Capochinismo: al Morlacchi la commovente filosofia del vivere soli secondo Lucia Calamaro

PERUGIA – Cercasi comprensioni, verrebbe da dire persino convinte adesioni,  al “capochinismo”, concetto filosofico di vita teorizzato da Lucia Calamaro nel testo teatrale “Si nota all’imbrunire” perfettamente interpretato da Silvio Orlando. L’atteggiamento del capo, per l’appunto chino su se stesso e rivolto alla Madre Terra che può essere rappresentata dal semplice pavimento, palesa un atteggiamento da vinto che induce a pensare alla rassegnazione del soggetto quando esso in realtà riassume in sé coraggio, orgoglio, irriverenza, ironia, anticonformismo, memoria, commozione e naturale disperazione: sentimenti tutti riconducibili a uno stato di solitudine con il quale fare i conti senza sconti. Devoto Oli farebbe certamente di meglio, qualora lo volesse, nel definire il vocabolo: varrebbe comunque la pena, a nostro modesto avviso, indagasse su questa “voce” per inserirla nelle cose dense di significato che il teatro contemporaneo può dare.

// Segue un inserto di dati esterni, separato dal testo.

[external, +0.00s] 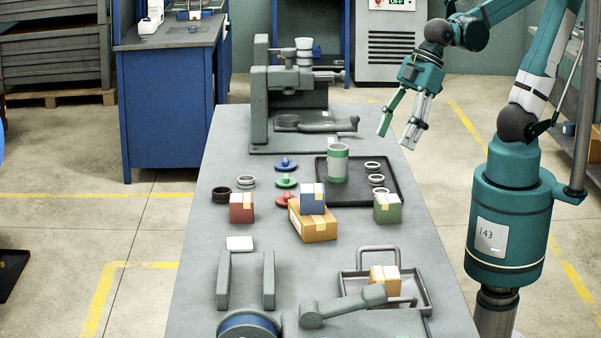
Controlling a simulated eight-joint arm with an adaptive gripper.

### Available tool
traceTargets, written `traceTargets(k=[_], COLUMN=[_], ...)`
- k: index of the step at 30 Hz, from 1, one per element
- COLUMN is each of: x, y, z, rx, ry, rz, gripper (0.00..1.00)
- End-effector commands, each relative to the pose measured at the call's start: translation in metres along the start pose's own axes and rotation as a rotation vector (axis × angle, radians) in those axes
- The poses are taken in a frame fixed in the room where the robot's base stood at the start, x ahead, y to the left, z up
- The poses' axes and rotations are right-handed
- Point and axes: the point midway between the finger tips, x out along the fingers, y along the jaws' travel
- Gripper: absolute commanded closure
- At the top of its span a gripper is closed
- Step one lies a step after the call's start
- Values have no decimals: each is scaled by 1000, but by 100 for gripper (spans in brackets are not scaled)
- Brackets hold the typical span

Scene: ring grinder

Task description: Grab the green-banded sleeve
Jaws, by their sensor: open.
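My gripper (398,140) is open and empty. It hangs to the right of the sleeve and higher in the picture, apart from it, with its fingers pointing down. Nothing hides the sleeve in this view.
Several rings (376,180) lie in the tray's right part. A grey machine (290,100) stands behind.

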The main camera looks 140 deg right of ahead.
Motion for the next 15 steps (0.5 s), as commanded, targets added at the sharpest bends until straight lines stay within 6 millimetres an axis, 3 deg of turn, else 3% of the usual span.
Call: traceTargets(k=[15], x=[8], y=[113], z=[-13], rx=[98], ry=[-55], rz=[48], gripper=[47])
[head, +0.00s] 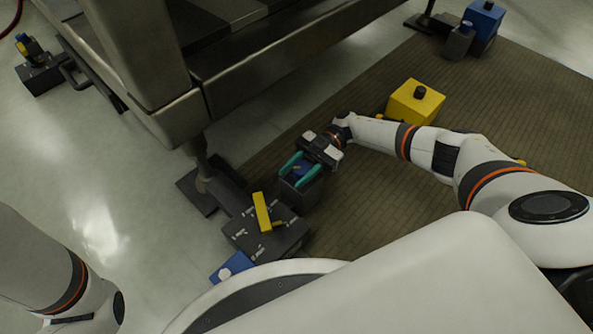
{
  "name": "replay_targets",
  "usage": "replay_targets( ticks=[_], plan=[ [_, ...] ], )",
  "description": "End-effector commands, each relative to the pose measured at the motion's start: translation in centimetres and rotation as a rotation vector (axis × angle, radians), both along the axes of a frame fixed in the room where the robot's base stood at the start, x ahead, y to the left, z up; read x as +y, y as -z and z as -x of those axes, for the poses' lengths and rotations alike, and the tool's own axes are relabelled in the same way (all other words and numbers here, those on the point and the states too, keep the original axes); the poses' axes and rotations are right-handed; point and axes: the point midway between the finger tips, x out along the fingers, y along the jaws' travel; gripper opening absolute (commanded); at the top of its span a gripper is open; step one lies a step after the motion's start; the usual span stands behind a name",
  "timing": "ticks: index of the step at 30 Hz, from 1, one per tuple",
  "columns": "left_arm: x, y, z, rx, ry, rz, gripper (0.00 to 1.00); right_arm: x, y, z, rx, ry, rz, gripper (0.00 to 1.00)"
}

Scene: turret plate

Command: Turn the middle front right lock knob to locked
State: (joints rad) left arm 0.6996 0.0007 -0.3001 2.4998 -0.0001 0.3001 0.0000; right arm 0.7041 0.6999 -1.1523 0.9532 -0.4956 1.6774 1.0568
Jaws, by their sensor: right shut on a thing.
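My right gripper (290,172) reaches in from the right with its teal fingers pointing down-left. Its fingers are shut on a small blue knob (298,170) on top of a dark grey block (300,194). The knob is largely hidden between the fingers, so its exact angle and any lock marks cannot be read. Beside it, toward me, a flat dark plate (254,238) with white marks carries a yellow lever (262,212). My left arm shows at the lower left, but its gripper is out of view.
A large metal frame (265,80) overhangs the area from above, its leg (203,170) close left of the plate. A yellow box (415,104) with a black knob stands on the brown mat (500,105). A blue part (231,266) lies near my base.

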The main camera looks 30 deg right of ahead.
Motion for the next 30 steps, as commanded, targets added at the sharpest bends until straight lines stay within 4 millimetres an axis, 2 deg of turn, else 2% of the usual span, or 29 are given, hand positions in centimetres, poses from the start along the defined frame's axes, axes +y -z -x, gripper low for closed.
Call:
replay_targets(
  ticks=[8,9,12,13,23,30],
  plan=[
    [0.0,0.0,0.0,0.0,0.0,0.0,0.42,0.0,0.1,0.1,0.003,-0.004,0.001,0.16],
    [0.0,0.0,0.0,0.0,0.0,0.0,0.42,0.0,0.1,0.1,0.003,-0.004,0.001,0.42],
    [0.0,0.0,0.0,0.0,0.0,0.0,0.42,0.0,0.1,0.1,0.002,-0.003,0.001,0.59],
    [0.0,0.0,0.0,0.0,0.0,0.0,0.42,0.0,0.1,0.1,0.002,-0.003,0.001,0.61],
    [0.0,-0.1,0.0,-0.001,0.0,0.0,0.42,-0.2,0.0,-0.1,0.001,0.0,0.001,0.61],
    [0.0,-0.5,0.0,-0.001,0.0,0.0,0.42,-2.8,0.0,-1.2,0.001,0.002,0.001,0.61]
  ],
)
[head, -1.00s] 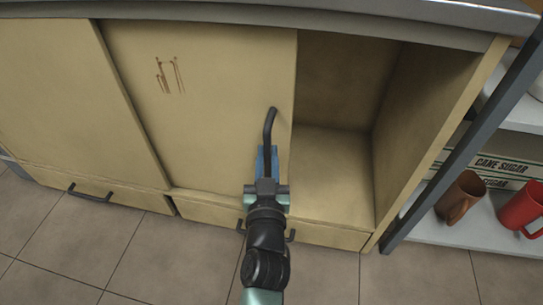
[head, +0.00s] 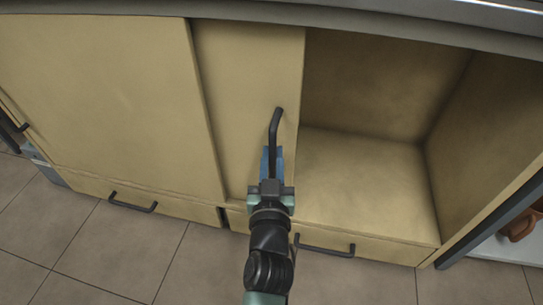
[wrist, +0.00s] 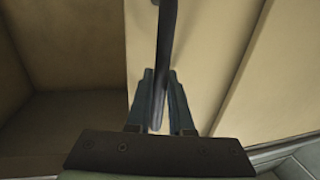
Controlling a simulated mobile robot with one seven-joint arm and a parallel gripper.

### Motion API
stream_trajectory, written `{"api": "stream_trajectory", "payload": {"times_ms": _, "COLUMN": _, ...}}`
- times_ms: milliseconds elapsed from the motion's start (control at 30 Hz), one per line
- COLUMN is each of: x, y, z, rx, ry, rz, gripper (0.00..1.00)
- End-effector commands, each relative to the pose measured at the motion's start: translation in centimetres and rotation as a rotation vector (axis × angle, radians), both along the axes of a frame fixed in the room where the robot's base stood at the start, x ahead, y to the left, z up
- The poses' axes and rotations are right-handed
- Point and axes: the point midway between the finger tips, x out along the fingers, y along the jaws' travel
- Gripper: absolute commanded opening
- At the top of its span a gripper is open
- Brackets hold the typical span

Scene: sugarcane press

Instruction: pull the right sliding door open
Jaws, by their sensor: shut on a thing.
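The right sliding door (head: 245,75) is a pale wooden panel, partly tucked behind the left door (head: 105,85). To its right the cabinet opening shows an empty compartment (head: 365,165). The door's dark bar handle (head: 275,128) stands upright near its right edge. My gripper (head: 271,160) is shut on the lower part of this handle, with its blue fingers on either side of the bar. In the wrist view the handle (wrist: 165,50) runs down between the two fingertips (wrist: 160,85).
Drawers with dark handles (head: 133,203) (head: 325,246) run below the doors. A grey countertop edge (head: 400,45) overhangs the cabinet. A dark post (head: 490,230) and a shelf with a brown mug (head: 518,226) stand at the right. The tiled floor (head: 120,245) in front is clear.

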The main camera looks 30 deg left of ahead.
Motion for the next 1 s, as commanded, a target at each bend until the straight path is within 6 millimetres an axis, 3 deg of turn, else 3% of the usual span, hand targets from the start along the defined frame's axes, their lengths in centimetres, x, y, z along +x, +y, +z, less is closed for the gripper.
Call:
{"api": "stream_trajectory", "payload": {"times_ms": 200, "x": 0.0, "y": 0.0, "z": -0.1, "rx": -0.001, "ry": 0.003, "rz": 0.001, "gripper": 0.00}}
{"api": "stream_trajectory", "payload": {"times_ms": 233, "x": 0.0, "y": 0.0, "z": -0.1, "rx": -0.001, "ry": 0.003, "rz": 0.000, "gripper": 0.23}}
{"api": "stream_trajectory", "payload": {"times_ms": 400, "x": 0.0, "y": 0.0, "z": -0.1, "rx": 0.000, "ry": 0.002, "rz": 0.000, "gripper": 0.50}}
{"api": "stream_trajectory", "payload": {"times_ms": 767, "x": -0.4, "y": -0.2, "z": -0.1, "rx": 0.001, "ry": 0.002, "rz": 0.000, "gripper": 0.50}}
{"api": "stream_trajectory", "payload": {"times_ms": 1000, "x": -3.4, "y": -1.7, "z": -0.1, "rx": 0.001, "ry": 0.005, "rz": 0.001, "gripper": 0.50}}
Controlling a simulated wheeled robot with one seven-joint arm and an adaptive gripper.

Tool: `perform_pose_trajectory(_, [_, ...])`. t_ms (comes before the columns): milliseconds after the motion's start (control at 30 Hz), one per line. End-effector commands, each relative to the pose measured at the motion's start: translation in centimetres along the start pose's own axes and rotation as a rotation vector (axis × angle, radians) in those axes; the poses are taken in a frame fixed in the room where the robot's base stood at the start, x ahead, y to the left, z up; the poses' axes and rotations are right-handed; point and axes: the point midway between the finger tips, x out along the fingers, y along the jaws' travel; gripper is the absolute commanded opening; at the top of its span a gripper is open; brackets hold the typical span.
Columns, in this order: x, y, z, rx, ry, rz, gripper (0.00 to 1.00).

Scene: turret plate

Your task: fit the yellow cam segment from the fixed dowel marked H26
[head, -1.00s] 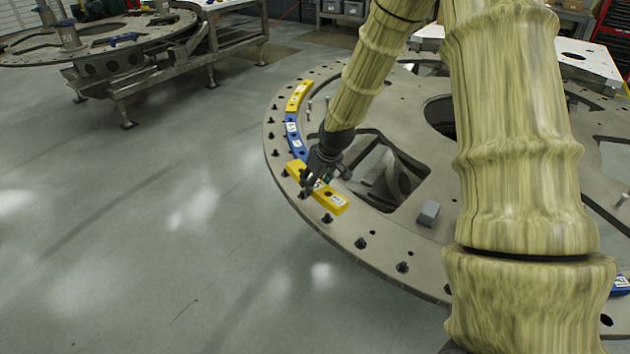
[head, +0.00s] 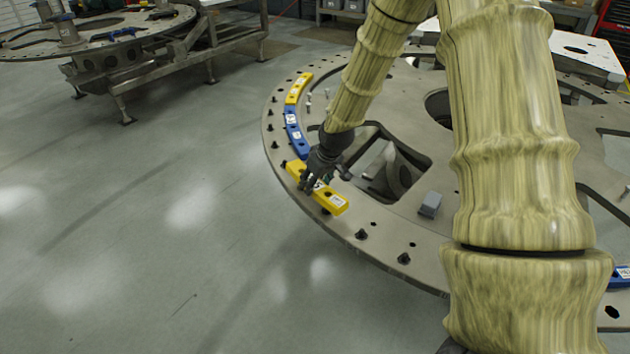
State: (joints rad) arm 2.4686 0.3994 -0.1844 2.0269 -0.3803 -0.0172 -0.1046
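The yellow cam segment (head: 331,200) lies along the left front rim of the round turret plate (head: 385,240), at the near end of a row of segments. A white label shows on its near end. My gripper (head: 308,187) points down at the middle of this segment and hides part of it. Its fingers are at or just over the segment; I cannot tell whether they are closed on it. Black dowels (head: 361,234) stand along the rim. The marking H26 cannot be read, and I cannot tell how fully the segment sits on its dowels.
A blue segment (head: 294,133) and another yellow segment (head: 299,88) continue the row behind. A grey block (head: 430,204) stands on the plate to the right. Small pins (head: 309,102) stand inside the row. The floor at left is open.

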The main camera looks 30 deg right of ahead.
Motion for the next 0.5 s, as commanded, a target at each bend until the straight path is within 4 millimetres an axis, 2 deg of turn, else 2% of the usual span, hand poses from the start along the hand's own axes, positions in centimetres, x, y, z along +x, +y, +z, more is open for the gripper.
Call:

Apertura più degna, ieri sera 29 ottobre, per la Stagione di un Morlacchi che sta prendendo nuova forma grazie al contributo finanziario e umano di Brunello Cucinelli nel rispetto del passato con una platea più razionale, con sedute finalmente a misura di gambe ed estremamente eleganti, non poteva esserci. Commedia strepitosa di due ore in due atti peraltro diversi di una stessa messinscena: al turbinìo del primo che in qualche modo ricorda la commedia di Eduardo De Filippo, segue quello più alla Pirandello  dove sono i soliloqui a prevalere con personaggi in cerca di un’anima, addirittura di una presenza reale. Che non c’è. I due riferimenti servono solo e unicamente a orientare in qualche modo, chi scrive, e forse anche chi legge, nella giungla di una drammaturgia però  assolutamente originale e perfino debordante di una scrittura eccelsa che ti inonda di concetti profondi, densi, amari e dolci, divertenti e tristi, reali e irreali, rilasciati a mitraglia uno dietro l’altro fino a scomporre e ricomporre il nostro vissuto.  Su tutto impera l’armonia dell’ironia resa da uno straordinario Silvio Orlando affiancato da Vincenzo Nemolato, Roberto Nobile, Alice Rendini e Laura Rondanini interpreti dei loro ruoli non facili in maniera efficace e funzionalissima alla narrazione. Che bello. Che peccato, d’altro canto, perdere tanta intelligenza. Perché non riesci a stargli dietro. Lo Stabile dell’Umbria dovrebbe consentire un doppio ingresso con un unico biglietto. Impossibile. Anzi, giusto: stimolarci a restare con la concentrazione desta, è come sollevare quel capo, distoglierlo da quel punto fisso che si trova in basso,  elevarlo nel dovuto rispetto che il “capochinismo”, comunque, merita.